Want Want sells mainly in China but also exports to other countries such as Singapore, Hong Kong, Taiwan, and other Southeast Asian countries. With such a wide range of products available and the group’s reach across so many geographic locations, it seems fair to conclude that Want Want is a snack giant.
The group has been introducing new products every year to refresh its product portfolio, and its appeal can be clearly seen in how recognisable its brand is when it comes to rice crackers. However, investors may wish to find out if Want Want is a great business to own. For that, let’s look at several financial ratios and metrics.
Want Want’s gross margin is holding up fairly well, though it has fluctuated between 40% to 50% in the last five years. Note that Want Want changed its financial year-end to 31 March in 2017 and reported 15-months till 31 March 2018 results.
I have, therefore, used the restated 12-months ended 31 March 2018 to make it more comparable, while retaining the full years 2014-2016 with 31 December year-ends.
The gross margin trend shows that the group does enjoy good pricing power and brand loyalty. As snack food and dairy products are essentially commodities, Want Want definitely shows that it has what it takes to attract consumers to purchase its products, as gross margins held steady above 40% all this time.

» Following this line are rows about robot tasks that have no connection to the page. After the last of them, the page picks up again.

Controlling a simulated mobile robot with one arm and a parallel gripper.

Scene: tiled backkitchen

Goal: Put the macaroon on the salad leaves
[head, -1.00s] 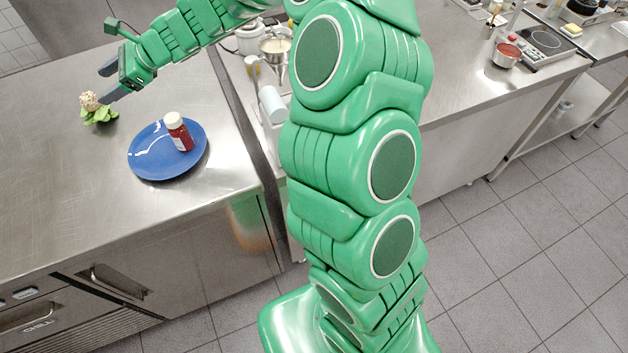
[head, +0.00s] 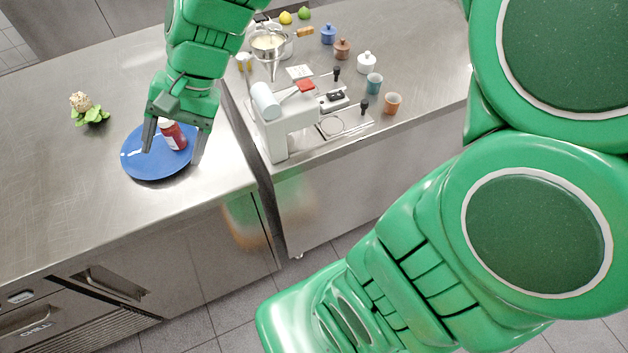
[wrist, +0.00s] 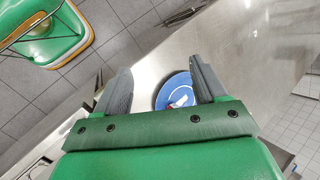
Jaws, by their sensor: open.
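A small round beige thing, which looks like the macaroon (head: 80,101), sits on the green salad leaves (head: 91,116) on the left steel counter in the head view. My gripper (head: 174,150) is open in the head view, to the right of the leaves, with its fingers over the blue plate area. In the wrist view the open fingers (wrist: 160,85) are apart, with nothing held between them. The leaves and the macaroon do not show in the wrist view.
A blue plate (head: 140,168) holds a red bottle with a white cap (head: 175,141), partly behind my gripper. A coffee machine (head: 285,128), cups and pots stand on the right counter. The left counter's near part is clear.

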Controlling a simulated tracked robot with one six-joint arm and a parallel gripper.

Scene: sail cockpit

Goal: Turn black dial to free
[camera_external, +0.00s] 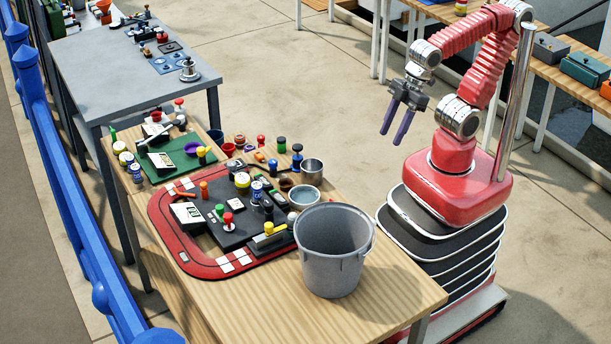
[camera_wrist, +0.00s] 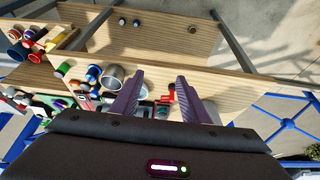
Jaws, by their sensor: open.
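The wooden table's crowded top holds a dark control panel (camera_external: 232,240) with several coloured knobs, including a red-topped one (camera_external: 228,219) and a yellow handle (camera_external: 268,228). I cannot tell which small part is the black dial, or read its setting. My gripper (camera_external: 393,138) has two purple fingers, spread apart and empty. It hangs in the air to the right of the table's objects, touching nothing. In the wrist view the gripper (camera_wrist: 158,78) shows open, with small blurred table objects behind and between its fingers.
A red track-shaped frame (camera_external: 163,232) surrounds the panel. A large grey bucket (camera_external: 330,262) stands to the panel's right, with metal cups (camera_external: 304,196) behind it. A green mat (camera_external: 190,160) with small items lies farther back. The table's front corner is clear. Blue railing (camera_external: 75,205) runs left.

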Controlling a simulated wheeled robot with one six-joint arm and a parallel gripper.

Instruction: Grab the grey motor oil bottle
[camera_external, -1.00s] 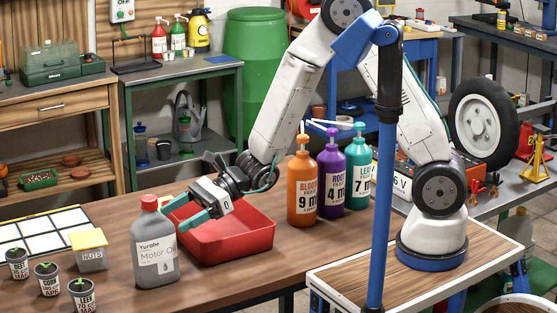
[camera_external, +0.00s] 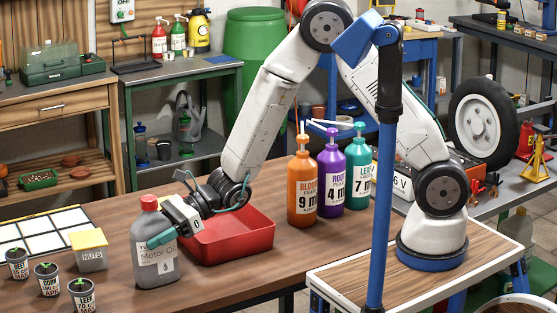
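The grey motor oil bottle (camera_external: 157,268) with a red cap (camera_external: 149,202) stands upright on the wooden workbench. My gripper (camera_external: 156,224) is at the bottle's upper right side, below the cap. One teal finger (camera_external: 161,238) lies across the front of the bottle, over its label. The other finger is largely hidden behind the bottle. The fingers look spread around the bottle; firm contact is not visible.
A red tray (camera_external: 240,242) lies right behind the bottle, under my wrist. Orange (camera_external: 302,192), purple (camera_external: 331,185) and teal (camera_external: 358,180) pump bottles stand to the right. A nuts box (camera_external: 90,252) and several seedling pots (camera_external: 47,280) are at left.

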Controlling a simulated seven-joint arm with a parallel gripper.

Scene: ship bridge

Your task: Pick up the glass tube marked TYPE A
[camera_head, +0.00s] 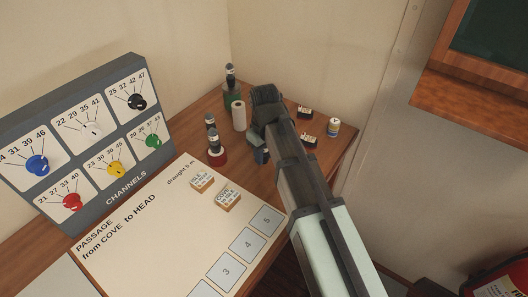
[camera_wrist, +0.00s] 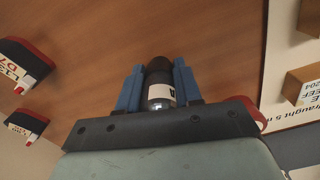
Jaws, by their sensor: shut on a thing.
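In the wrist view my gripper (camera_wrist: 158,86) has its blue fingers shut on a glass tube (camera_wrist: 160,93) with a dark top and a white label. The mark on the label is too small to read. In the head view my gripper (camera_head: 261,152) is over the right part of the wooden desk, and my arm hides the held tube. Other dark-topped tubes stand to its left: one at a red base (camera_head: 217,157) and one at a green base (camera_head: 232,98). I cannot read their labels.
A white cylinder (camera_head: 239,116) stands left of my gripper. The passage board (camera_head: 165,230) with two small blocks and the channels panel (camera_head: 95,140) are on the left.

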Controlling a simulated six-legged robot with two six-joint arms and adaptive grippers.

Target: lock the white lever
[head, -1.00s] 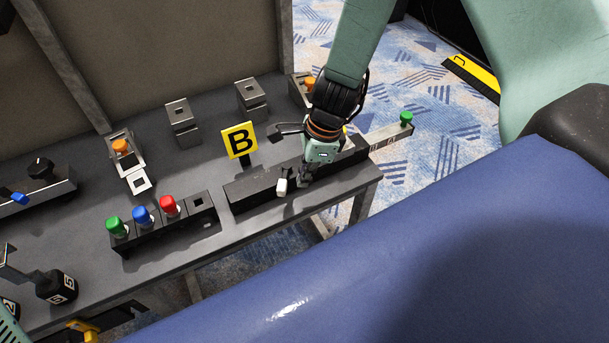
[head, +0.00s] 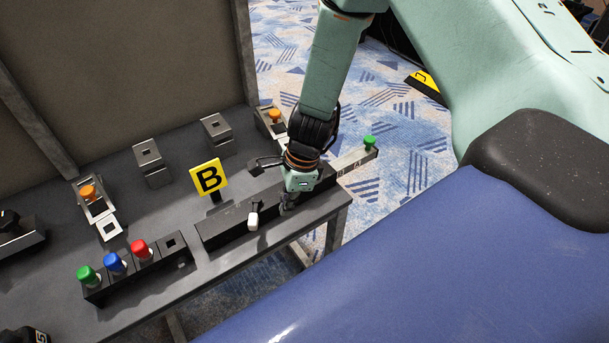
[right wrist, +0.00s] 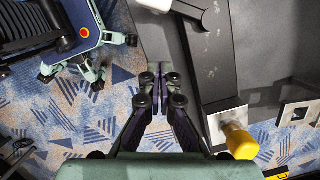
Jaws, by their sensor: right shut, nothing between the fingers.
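The white lever (head: 253,219) sits at the front side of a long dark block (head: 226,229) on the grey table. In the right wrist view the white lever (right wrist: 155,4) is at the top edge, partly cut off, joined to a pivot on the block. My right gripper (head: 287,205) is just right of the lever, beside the block's front, with a small gap between them. In the right wrist view my right gripper (right wrist: 160,88) is shut with nothing held, below the lever and apart from it. My left gripper is out of view.
A yellow "B" sign (head: 209,179) stands behind the block. Green (head: 88,274), blue and red knobs stand in a rack at the left. A yellow knob (right wrist: 240,142) is at the block's right end. A bar with a green knob (head: 369,142) extends right. Carpet lies beyond the table edge.

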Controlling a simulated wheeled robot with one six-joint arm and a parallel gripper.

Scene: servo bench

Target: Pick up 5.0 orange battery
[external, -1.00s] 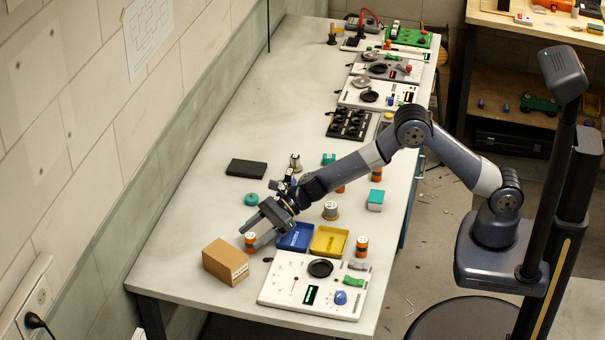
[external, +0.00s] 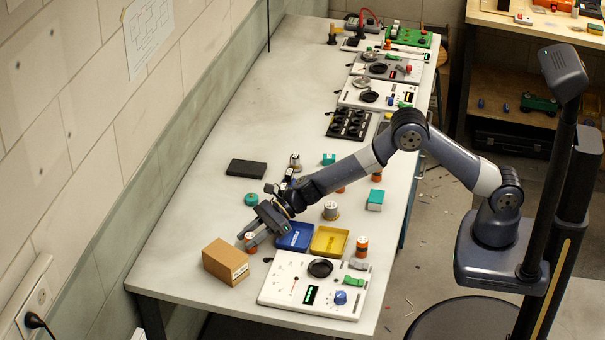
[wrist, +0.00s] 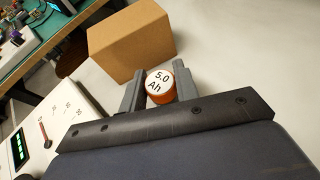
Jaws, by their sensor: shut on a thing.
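The orange battery has a white top marked "5.0 Ah" and stands between my gripper's fingers in the wrist view (wrist: 160,85). In the external view the battery (external: 250,241) is at the near left of the bench, beside a cardboard box. My gripper (external: 247,240) reaches down to it from the upper right. In the wrist view the two grey fingers of my gripper (wrist: 158,92) are shut on the battery, one on each side. The battery's lower part is hidden, and I cannot tell whether it is off the bench.
The cardboard box (external: 226,262) stands close by the battery. A blue tray (external: 295,237) and a yellow tray (external: 329,241) are to the right. A white panel (external: 285,290) with a dial lies in front. Another orange battery (external: 362,246) stands right of the yellow tray.

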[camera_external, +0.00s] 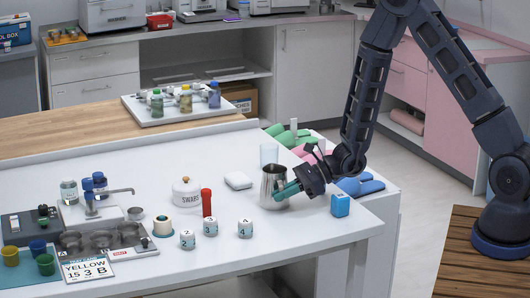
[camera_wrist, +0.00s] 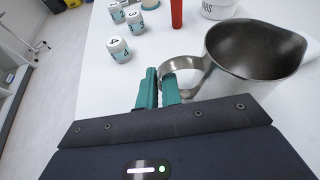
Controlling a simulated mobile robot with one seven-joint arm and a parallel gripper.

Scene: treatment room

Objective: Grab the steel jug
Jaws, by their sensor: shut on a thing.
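The steel jug (camera_external: 271,185) stands upright on the white table, near its right end, in the external view. In the wrist view the jug (camera_wrist: 255,50) is at the upper right, with its open mouth and empty-looking inside showing. Its handle (camera_wrist: 180,64) points toward my gripper. My gripper (camera_external: 286,190) reaches in from the right with teal fingers at the jug's handle side. In the wrist view my gripper (camera_wrist: 160,90) is shut on the handle, with the fingers close together around it. The jug's base seems to rest on the table.
A white pot (camera_external: 187,191), a red cylinder (camera_external: 207,203) and numbered white containers (camera_external: 245,228) stand to the left.

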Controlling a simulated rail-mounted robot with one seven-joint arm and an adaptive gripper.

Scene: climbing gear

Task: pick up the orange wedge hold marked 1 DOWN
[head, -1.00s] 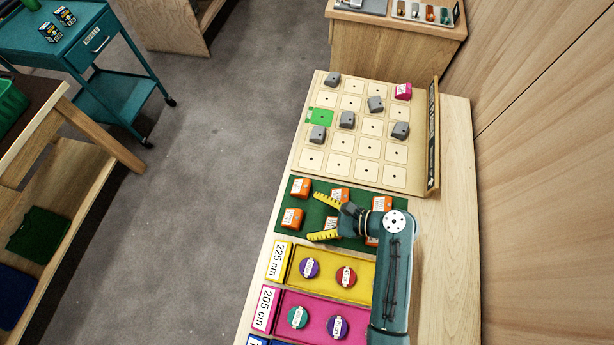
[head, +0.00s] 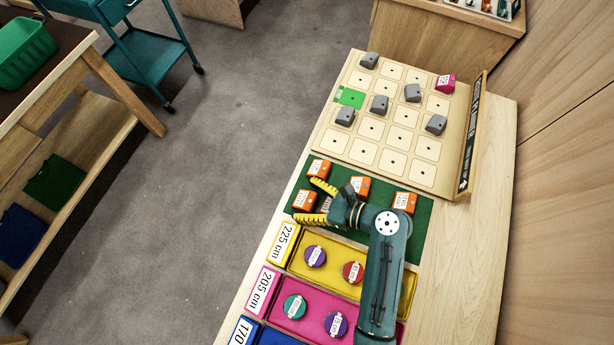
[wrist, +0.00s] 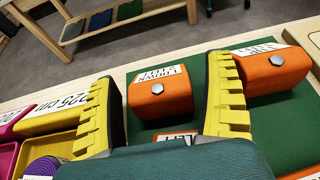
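Several orange wedge holds with white labels lie on a green mat (head: 421,233). My gripper (head: 303,199) is open over the mat's left part, its yellow fingers pointing left. In the wrist view an orange wedge hold (wrist: 160,98) with a grey bolt lies between the spread fingers (wrist: 165,105); its label seems to include DOWN, but the number is unclear. It is the front-left hold (head: 305,201) in the head view. A second hold (wrist: 272,72) lies outside the right finger. A third hold's label (wrist: 178,137) shows nearer my palm, mostly hidden. I see no contact.
A pegboard panel (head: 394,125) with grey holds, a pink hold (head: 445,83) and a green square (head: 351,98) lies beyond the mat. Yellow (head: 331,271) and pink (head: 311,309) trays with round discs lie on the near side. A raised sign (head: 470,135) edges the panel's right.

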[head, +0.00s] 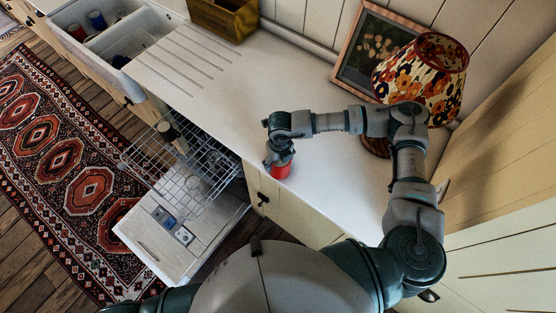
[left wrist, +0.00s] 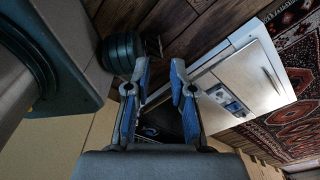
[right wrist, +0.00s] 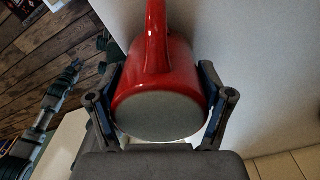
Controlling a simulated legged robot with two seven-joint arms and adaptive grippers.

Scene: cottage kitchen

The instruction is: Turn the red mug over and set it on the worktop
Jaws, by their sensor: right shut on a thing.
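The red mug (head: 281,171) is at the front edge of the white worktop (head: 330,185) in the head view. My right gripper (head: 279,162) points down and is shut on it. In the right wrist view the mug (right wrist: 160,85) sits between both fingers, its pale base facing my palm and its handle at the top, so it is upside down. Its mouth is hidden. I cannot tell whether it touches the worktop. My left gripper (left wrist: 158,100) is open and empty in the left wrist view, over the floor; the head view does not show it.
An open dishwasher has a pulled-out wire rack (head: 195,165) and lowered door (head: 165,240) left of the mug. A sink (head: 105,40) with cups is at upper left. A patterned lamp (head: 420,75) and picture frame (head: 365,55) stand behind. The worktop's middle is clear.

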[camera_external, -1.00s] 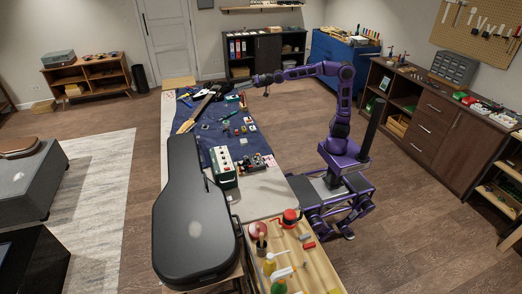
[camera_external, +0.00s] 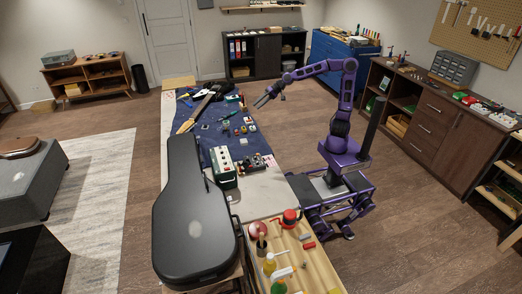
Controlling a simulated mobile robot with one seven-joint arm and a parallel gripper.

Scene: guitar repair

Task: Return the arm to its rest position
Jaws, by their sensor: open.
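My gripper (camera_external: 262,101) is at the end of my purple arm (camera_external: 318,68), in the air off the right edge of the long workbench (camera_external: 262,190). Its jaws look open, and nothing shows between them. The arm rises from its base on the right, bends at a raised elbow and reaches left and down toward the bench. The gripper appears apart from the things on the bench, though its height is hard to judge.
A blue mat (camera_external: 222,160) with small parts and a guitar (camera_external: 202,106) lies on the bench. A black guitar case (camera_external: 192,215) covers the near left end. A wooden cabinet (camera_external: 430,120) stands at the right.

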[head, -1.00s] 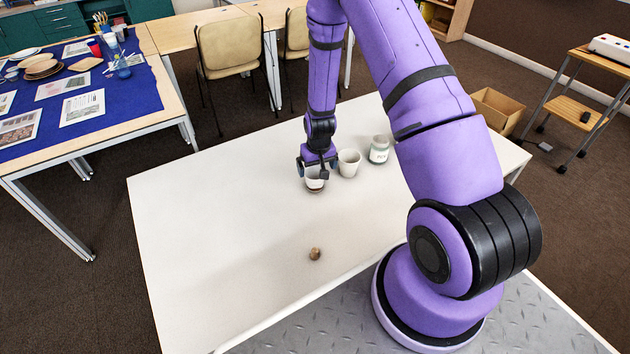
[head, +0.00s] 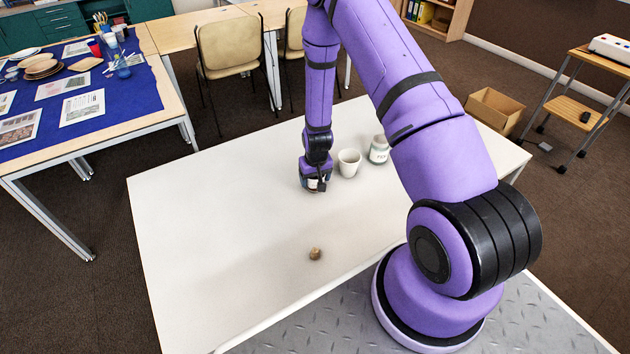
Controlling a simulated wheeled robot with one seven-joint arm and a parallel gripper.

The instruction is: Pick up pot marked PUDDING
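Three pots stand in a row on the white table (head: 220,230). The leftmost pot (head: 316,185) has a white label and is mostly hidden by my gripper (head: 314,182). My gripper points down and is lowered around this pot, with a finger in front of it. I cannot tell whether the fingers press on it. The middle pot (head: 349,163) is plain white and looks open at the top. The right pot (head: 379,150) has a pale label with small dark lettering. I cannot read PUDDING on any pot from here.
A small brown object (head: 315,254) lies alone nearer the table's front edge. The left half of the white table is clear. My upper arm passes over the table's right side, close to the right pot. A blue-covered table (head: 140,98) stands apart at the left.

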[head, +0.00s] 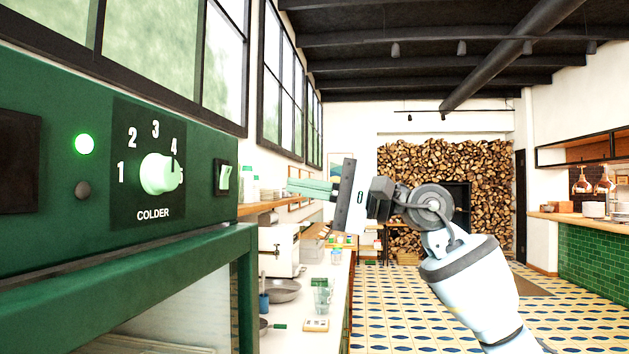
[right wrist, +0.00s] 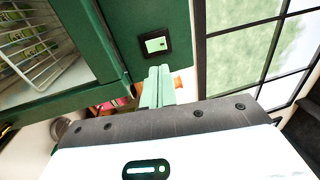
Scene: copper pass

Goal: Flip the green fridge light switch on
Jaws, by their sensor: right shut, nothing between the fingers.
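The green fridge (head: 70,235) fills the left of the head view. Its light switch (head: 223,178) is a pale green rocker in a black frame at the right end of the top panel. The switch also shows in the right wrist view (right wrist: 156,44), just beyond the fingertips. My right gripper (head: 291,186) is shut and empty, its pale green fingers pointing left towards the switch with a visible gap between. In the right wrist view the fingers (right wrist: 158,70) lie together. I cannot tell which way the rocker is tipped. My left gripper is not in view.
A white dial (head: 158,174) marked COLDER and a glowing green lamp (head: 85,144) sit left of the switch. A counter (head: 335,290) with a pan (head: 283,291) and a glass (head: 321,295) runs below my right gripper. Open tiled floor lies to the right.

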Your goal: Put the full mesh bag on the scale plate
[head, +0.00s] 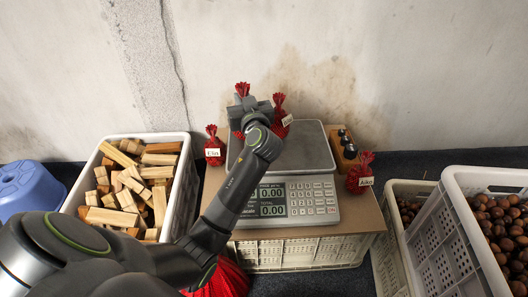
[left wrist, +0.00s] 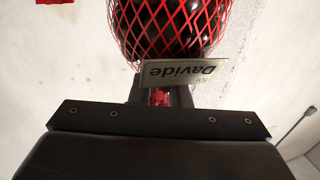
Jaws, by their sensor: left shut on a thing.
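My left gripper (head: 252,110) is shut on the neck of a red mesh bag (head: 243,89). Its red tuft shows above the jaws in the head view; most of its body is hidden behind the gripper. The left wrist view shows the bag's mesh (left wrist: 165,30), dark contents, and a tag (left wrist: 185,72) reading "Davide". The scale plate (head: 316,148) is a grey, bare-looking square, partly covered by my arm. The gripper is over its back left part; I cannot tell whether the bag touches it. The visible scale displays (head: 272,192) read 0.00. My right gripper is not in view.
Other red bags stand near the scale: one tagged "Lin" (head: 213,150), one at the back (head: 280,105), one tagged "Aiko" (head: 359,174). Weights (head: 344,146) stand right of the plate. A crate of wood blocks (head: 186,178) is left; a chestnut crate (head: 470,235) is right.

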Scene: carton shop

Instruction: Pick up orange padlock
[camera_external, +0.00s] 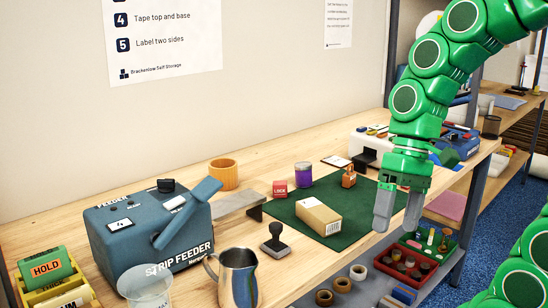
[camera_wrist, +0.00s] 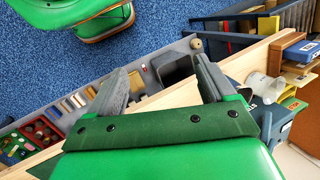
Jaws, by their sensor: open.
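The orange padlock (camera_external: 348,180) stands on the dark green mat (camera_external: 325,234), near its back right part, in the external view. I cannot make it out in the wrist view. My gripper (camera_external: 397,226) hangs with its fingers pointing down, to the right of the padlock and nearer the camera, over the front edge area of the bench. Its two grey fingers are apart with nothing between them. In the wrist view the open fingers (camera_wrist: 160,84) show against the bench edge and the lower shelf.
A black stamp (camera_external: 273,246), metal jug (camera_external: 238,278) and blue strip feeder (camera_external: 130,232) are left. A red tray (camera_external: 408,266) is below the bench front.

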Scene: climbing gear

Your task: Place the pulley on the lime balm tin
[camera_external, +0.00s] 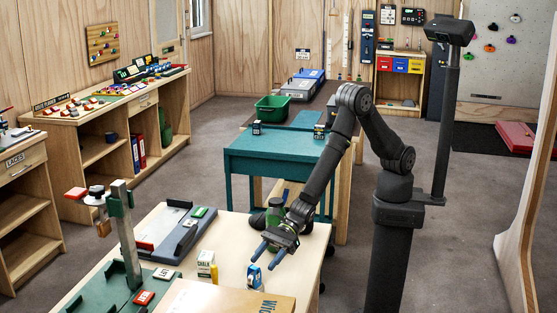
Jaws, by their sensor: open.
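My gripper (265,257) has two blue fingers. They are apart with nothing between them, over the right side of the light wooden table in front. A small blue-and-white item (254,277) stands on the table just below the fingertips, in line with them in the picture. It may be the pulley, but it is too small to be sure, and I cannot tell the height gap. A small green item (199,212) lies on the grey board at the back of the table. I cannot tell whether it is the lime balm tin.
A white chalk box (206,262) with a yellow item beside it stands left of my gripper. A green base with a tall post (124,235) stands at the left. A cardboard box (225,300) fills the front. A teal table (270,150) stands behind.

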Operating and net margins have also held fairly steady, above the 20% and around the 15% levels, respectively. This stability is a plus point as it provides investors with peace of mind, knowing that the margins are not going to go off a tangent all of a sudden.
Revenue and profit growth
In terms of growth, Want Want’s performance has been less impressive. Revenue has not displayed any significant growth over the years despite the introduction of new products every year. Operating and net profit has also remained relatively flat over the years, with no discernible growth trends identified.
The conclusion here is that the business is stable and reliable but lacks growth catalysts.
Free cash flows
Moving on to free cash flows (FCF), aside from FY 2014, Want Want has managed to generate consistent levels of FCF every year. This is a positive sign as it shows that investors can rely on the group to generate healthy internal cash flows and not be overly reliant on debt to fund its operations and growth.
Want Want represents a great business to own if you are an investor looking for stability and peace of mind. The group has managed to maintain its margins over the years and also generates consistent levels of FCF.
However, a growth investor may be disappointed by the group’s lack of growth in both revenue and net profit over the past five years.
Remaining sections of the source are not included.